For $x = -f(y)$ you obtain $f(y^{2018} - f(y)) = \frac{1}{2}f(0)$.

So you have $$ f(x + f(y)) = f(x + y^{2018}) + \frac{1}{2}f(0) = f(x + y^{2018} + f(0))$$ where the second equality follows from your equation with $x' = x + y^{2018}$ and $y' = 0$.

In particular, if $f$ were injective, you would get $f(y) = y^{2018} + f(0)$ and it is easy to see that your identity implies $f(0) = 0$ in this case.

However, it gets much more difficult if $f$ is not injective. The only thing I also noticed was that for $x = y^{2018} - 2 f(y)$ you get $f(2(y^{2018} - f(y))) = 0$ for all $y \in \mathbb{R}$.

Answer 3

It can be shown that for any integer $ n \ge 2 $, the only functions $ f : \mathbb R \to \mathbb R $ satisfying $$ f \big( x + f ( y ) \big) = f ( x + y ^ n ) + f \big( y ^ n - f ( y ) \big) \tag 0 \label 0 $$ for all $ x , y \in \mathbb R $ are $ f ( x ) = 0 $ and $ f ( x ) = x ^ n $. It's easy to see that these functions are solutions. We prove that they are the only ones.

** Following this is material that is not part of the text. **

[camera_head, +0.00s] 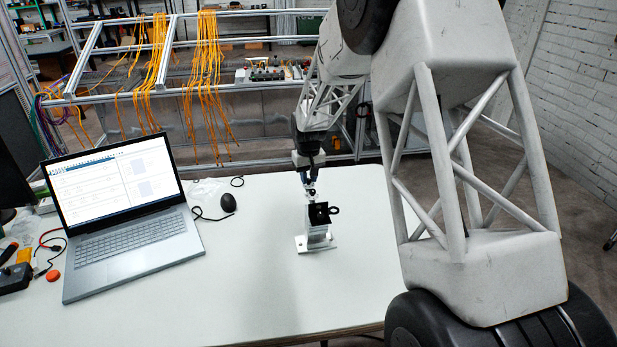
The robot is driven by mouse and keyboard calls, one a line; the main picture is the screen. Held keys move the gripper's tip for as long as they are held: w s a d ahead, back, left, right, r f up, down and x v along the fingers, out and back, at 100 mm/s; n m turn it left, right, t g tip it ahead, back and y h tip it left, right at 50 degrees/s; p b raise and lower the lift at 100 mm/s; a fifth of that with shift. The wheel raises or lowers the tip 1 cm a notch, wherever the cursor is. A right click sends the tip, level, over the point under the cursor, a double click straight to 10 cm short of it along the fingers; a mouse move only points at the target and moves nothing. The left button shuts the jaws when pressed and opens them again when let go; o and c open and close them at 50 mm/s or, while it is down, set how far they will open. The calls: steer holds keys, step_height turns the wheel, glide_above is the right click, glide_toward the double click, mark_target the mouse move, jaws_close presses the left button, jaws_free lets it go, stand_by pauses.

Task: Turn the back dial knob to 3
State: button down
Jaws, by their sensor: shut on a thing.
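A small light-curtain fixture with a black block and a metal base plate (318,243) stands upright on the white table. My gripper (309,187) points down from above at the back end of this fixture. Its fingers are shut on a small part there, which looks like the back dial knob. The knob is mostly hidden by the fingers, and the number it points to is too small to read. A black ring-shaped part (334,210) sticks out at the fixture's right side.
An open laptop (130,215) stands on the left of the white table (265,290), with a black mouse (228,203) beside it. A metal frame with orange cables (206,80) is behind the table. The table is clear around the fixture. My arm hides the right side.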

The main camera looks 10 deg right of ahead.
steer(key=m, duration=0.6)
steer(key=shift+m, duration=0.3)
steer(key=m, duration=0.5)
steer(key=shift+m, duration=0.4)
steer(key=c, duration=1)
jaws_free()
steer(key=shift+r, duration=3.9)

Letting $ x = - f ( y ) $ in \eqref{0} we have $$ f \big( y ^ n - f ( y ) \big) = \frac 1 2 f ( 0 ) \text . \tag 1 \label 1 $$ \eqref{1} can be used to rewrite \eqref{0} as $$ f \big( x + f ( y ) \big) = f ( x + y ^ n ) + \frac 1 2 f ( 0 ) \text . \tag 2 \label 2 $$ \eqref{2} can be used to derive $$ f \left( x - \frac 1 2 f ( 0 ) + y ^ n \right) + \frac 1 2 f ( 0 ) = f \left( x - \frac 1 2 f ( 0 ) + f ( y ) \right) \\ = f \left( x - \frac 1 2 f ( 0 ) + f \Big( \big( y - f ( z ) \big) + f ( z ) \Big) \right) = f \Big( x + f \big( y - f ( z ) + z ^ n \big) \Big) \\ = f \Big( x + \big( y - f ( z ) + z ^ n \big) ^ n \Big) + \frac 1 2 f ( 0 ) \text , $$ which by substituting $ x - y ^ n + \frac 1 2 f ( 0 ) $ for $ x $ yields $$ f ( x ) = f \left( x + \big( y - f ( z ) + z ^ n \big) ^ n - y ^ n + \frac 1 2 f ( 0 ) \right) \text . \tag 3 \label 3 $$

The last step implies that if $ f ( z ) \ne z ^ n $ for any $ z \in \mathbb R $, then $ f $ is constant. This will prove what is desired, as the only constant function $ f $ satisfying \eqref{0} is clearly the zero function. To see why the claimed implication holds, choose $ z $ as such, and define $ g : \mathbb R \to \mathbb R $ with $ g ( y ) = \big( y - f ( z ) + z ^ n \big) ^ n - y ^ n + \frac 1 2 f ( 0 ) $. As $ g $ is a nonconstant polynomial, $ \operatorname {ran} g $ is either $ \mathbb R $, $ [ a , + \infty ) $ for some $ a \in \mathbb R $ or $ ( - \infty , a ] $ for some $ a \in \mathbb R $. This will depend on parity of $ n $, and also on whether $ f ( z ) < z ^ n $ or $ f ( z ) > z ^ n $. In any case, for any $ x , y \in \mathbb R $, we can choose $ z \in \mathbb R $ so that both $ z - x $ and $ z - y $ are in $ \operatorname {ran} g $, which by \eqref{3} shows that $$ f ( x ) = f \big( x + ( z - x ) \big) = f ( z ) = f \big( y + ( z - y ) \big) = f ( y ) \text , $$ and hence $ f $ is constant.